▸ Excerpted records:
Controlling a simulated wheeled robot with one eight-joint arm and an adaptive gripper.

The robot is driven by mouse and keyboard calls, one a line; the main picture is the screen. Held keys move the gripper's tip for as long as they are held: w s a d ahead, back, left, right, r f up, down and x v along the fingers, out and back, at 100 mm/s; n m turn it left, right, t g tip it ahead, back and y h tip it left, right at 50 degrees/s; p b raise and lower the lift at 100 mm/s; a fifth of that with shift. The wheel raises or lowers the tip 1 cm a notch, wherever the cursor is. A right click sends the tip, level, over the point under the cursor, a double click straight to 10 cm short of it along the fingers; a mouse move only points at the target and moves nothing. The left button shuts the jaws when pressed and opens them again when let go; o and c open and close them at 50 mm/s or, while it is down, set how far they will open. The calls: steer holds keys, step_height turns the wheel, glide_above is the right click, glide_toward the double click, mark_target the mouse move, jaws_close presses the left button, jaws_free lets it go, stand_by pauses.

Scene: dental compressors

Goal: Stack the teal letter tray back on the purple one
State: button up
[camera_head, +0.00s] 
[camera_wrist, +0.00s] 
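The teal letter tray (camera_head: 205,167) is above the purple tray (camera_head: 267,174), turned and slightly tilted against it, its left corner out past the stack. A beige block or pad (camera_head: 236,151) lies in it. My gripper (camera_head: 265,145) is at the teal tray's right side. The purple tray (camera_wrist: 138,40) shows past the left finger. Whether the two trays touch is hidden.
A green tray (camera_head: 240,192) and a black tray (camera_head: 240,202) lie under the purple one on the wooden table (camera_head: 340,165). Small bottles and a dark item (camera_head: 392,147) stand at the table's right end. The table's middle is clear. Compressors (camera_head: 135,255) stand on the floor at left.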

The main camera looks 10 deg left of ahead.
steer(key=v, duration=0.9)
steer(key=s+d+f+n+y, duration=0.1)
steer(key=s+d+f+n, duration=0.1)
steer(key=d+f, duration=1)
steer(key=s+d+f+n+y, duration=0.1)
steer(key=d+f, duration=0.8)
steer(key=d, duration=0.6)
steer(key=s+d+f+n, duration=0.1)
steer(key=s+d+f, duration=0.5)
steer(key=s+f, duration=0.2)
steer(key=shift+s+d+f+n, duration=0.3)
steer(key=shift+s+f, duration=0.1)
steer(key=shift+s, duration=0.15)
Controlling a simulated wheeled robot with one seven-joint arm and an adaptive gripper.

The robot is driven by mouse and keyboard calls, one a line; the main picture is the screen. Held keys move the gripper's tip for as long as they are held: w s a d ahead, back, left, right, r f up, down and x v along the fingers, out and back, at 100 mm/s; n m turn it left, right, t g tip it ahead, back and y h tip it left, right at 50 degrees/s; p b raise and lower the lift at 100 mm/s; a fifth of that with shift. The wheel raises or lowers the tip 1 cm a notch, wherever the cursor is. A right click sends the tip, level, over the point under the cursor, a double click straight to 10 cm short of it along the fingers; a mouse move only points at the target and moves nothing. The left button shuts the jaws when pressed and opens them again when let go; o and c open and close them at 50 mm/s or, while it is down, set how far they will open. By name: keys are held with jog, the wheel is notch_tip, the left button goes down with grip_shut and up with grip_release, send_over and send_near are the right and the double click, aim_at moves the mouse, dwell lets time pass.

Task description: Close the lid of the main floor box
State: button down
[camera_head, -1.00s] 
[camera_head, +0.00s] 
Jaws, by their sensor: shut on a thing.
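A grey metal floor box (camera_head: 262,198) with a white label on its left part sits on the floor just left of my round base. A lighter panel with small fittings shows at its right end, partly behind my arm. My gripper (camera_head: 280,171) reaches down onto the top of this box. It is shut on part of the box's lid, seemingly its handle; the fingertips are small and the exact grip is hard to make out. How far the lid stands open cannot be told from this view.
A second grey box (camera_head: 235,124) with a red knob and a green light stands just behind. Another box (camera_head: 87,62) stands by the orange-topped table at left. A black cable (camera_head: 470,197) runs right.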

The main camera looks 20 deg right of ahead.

▸ Exercise goal: Transcribe the data. Leave every line exactly as it is.

▸ Task output:
Controlling a simulated wheeled robot with one eight-joint arm and an adaptive gripper.

The robot is driven by mouse and keyboard calls, one a line; the main picture is the screen. Held keys move the gripper's tip for as long as they are held: w s a d ahead, back, left, right, r f up, down and x v along the fingers, out and back, at 100 mm/s; n m turn it left, right, t g tip it ahead, back and y h tip it left, right at 50 degrees/s; p b raise and lower the lift at 100 mm/s; a fifth of that with shift. The wheel raises or lowers the tip 1 cm a notch, wherever the cursor is. A right click sends the tip, level, over the point under the cursor, a double click straight to 10 cm short of it along the fingers; a mouse move only points at the target and moves nothing. The left button shuts the jaws when pressed and opens them again when let go; o and c open and close them at 50 mm/s or, while it is down, set how far they will open. The calls: steer holds keys, step_height turns the wheel, glide_above is the right click, glide_toward the double click, mark_target the mouse move, jaws_close presses the left button, jaws_free lets it go, stand_by pauses.

Scene: dental compressors

Goal: Stack the teal letter tray back on the purple one
State: button up
[camera_head, +0.00s] 
[camera_wrist, +0.00s] 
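The teal letter tray (camera_head: 205,167) is above the purple tray (camera_head: 267,174), turned and slightly tilted against it, its left corner out past the stack. A beige block or pad (camera_head: 236,151) lies in it. My gripper (camera_head: 265,145) is at the teal tray's right side. The purple tray (camera_wrist: 138,40) shows past the left finger. Whether the two trays touch is hidden.
A green tray (camera_head: 240,192) and a black tray (camera_head: 240,202) lie under the purple one on the wooden table (camera_head: 340,165). Small bottles and a dark item (camera_head: 392,147) stand at the table's right end. The table's middle is clear. Compressors (camera_head: 135,255) stand on the floor at left.

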The main camera looks 10 deg left of ahead.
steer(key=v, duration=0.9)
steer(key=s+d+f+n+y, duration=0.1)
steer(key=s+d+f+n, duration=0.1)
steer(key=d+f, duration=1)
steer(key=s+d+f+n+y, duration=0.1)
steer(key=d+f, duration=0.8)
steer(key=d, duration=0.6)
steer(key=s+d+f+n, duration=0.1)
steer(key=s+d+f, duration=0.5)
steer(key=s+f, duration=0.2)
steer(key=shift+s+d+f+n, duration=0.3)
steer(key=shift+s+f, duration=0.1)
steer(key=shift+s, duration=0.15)
Controlling a simulated wheeled robot with one seven-joint arm and an adaptive gripper.

The robot is driven by mouse and keyboard calls, one a line; the main picture is the screen. Held keys move the gripper's tip for as long as they are held: w s a d ahead, back, left, right, r f up, down and x v along the fingers, out and back, at 100 mm/s; n m turn it left, right, t g tip it ahead, back and y h tip it left, right at 50 degrees/s; p b raise and lower the lift at 100 mm/s; a fifth of that with shift. The wheel raises or lowers the tip 1 cm a notch, wherever the cursor is. A right click sends the tip, level, over the point under the cursor, a double click straight to 10 cm short of it along the fingers; a mouse move only points at the target and moves nothing. The left button shuts the jaws when pressed and opens them again when let go; o and c open and close them at 50 mm/s or, while it is down, set how far they will open. By name: keys are held with jog, the wheel is notch_tip, the left button goes down with grip_shut and up with grip_release, send_over and send_near are the right and the double click, aim_at moves the mouse, dwell lets time pass.

Task description: Close the lid of the main floor box
State: button down
[camera_head, -1.00s] 
[camera_head, +0.00s] 
Jaws, by their sensor: shut on a thing.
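A grey metal floor box (camera_head: 262,198) with a white label on its left part sits on the floor just left of my round base. A lighter panel with small fittings shows at its right end, partly behind my arm. My gripper (camera_head: 280,171) reaches down onto the top of this box. It is shut on part of the box's lid, seemingly its handle; the fingertips are small and the exact grip is hard to make out. How far the lid stands open cannot be told from this view.
A second grey box (camera_head: 235,124) with a red knob and a green light stands just behind. Another box (camera_head: 87,62) stands by the orange-topped table at left. A black cable (camera_head: 470,197) runs right.

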The main camera looks 20 deg right of ahead.

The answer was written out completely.